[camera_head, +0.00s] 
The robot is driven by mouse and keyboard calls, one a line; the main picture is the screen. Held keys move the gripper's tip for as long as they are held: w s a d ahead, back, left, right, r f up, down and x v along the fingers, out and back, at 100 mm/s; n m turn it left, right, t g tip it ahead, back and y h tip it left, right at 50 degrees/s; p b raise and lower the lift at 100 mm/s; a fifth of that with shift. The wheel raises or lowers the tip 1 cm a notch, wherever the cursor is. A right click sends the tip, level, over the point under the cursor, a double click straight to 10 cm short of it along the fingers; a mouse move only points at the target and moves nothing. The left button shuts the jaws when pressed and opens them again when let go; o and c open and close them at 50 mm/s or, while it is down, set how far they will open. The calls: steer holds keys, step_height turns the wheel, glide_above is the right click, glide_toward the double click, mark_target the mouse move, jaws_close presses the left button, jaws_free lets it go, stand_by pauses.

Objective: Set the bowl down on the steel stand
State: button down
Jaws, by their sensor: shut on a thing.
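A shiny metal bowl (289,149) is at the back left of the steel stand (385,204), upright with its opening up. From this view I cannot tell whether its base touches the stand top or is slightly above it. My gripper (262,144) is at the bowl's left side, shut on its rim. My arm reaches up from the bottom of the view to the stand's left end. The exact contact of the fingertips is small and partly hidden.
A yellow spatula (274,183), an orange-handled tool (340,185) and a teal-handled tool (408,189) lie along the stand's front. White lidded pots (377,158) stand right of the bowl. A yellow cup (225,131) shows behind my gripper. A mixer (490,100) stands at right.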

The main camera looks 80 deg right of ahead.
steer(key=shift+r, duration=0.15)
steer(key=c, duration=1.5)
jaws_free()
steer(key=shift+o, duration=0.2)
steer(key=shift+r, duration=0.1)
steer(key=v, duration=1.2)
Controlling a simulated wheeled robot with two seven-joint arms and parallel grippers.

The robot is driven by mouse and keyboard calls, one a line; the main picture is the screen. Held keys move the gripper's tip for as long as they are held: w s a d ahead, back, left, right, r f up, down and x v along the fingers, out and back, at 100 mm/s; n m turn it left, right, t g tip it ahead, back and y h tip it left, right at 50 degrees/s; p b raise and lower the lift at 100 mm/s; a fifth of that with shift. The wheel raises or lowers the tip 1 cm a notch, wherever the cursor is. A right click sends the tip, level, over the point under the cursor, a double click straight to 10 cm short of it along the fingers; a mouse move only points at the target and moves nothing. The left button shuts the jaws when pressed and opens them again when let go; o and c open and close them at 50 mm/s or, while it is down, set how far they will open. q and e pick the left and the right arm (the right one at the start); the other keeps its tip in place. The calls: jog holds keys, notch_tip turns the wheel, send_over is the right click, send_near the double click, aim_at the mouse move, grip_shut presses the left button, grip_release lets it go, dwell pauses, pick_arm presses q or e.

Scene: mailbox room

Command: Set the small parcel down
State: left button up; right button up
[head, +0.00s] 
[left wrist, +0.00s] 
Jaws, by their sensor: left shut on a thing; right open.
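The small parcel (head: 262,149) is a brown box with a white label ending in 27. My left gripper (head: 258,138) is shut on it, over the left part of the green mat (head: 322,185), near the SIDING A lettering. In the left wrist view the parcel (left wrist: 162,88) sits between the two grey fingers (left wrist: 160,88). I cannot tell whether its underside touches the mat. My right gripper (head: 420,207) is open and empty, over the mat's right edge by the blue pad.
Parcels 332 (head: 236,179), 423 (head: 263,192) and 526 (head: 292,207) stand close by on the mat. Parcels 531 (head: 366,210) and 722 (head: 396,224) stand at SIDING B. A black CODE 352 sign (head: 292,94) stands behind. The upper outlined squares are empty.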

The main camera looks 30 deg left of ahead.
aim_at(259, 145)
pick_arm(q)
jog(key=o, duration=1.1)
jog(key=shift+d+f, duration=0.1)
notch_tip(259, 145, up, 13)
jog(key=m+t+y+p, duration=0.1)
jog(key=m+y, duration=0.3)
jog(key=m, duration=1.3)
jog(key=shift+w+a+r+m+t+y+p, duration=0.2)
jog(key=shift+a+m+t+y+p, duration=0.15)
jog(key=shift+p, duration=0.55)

────────────────

- [PROBLEM DETAILS]: Exactly reproduce the stretch from the line with "The main camera looks 80 deg right of ahead." through the line with "Controlling a simulated", including both ends and nothing else.

- [COMPLETED EXERCISE]:
The main camera looks 80 deg right of ahead.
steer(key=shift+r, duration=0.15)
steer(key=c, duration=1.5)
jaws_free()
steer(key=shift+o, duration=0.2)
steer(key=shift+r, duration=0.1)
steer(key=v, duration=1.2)
Controlling a simulated wheeled robot with two seven-joint arms and parallel grippers.

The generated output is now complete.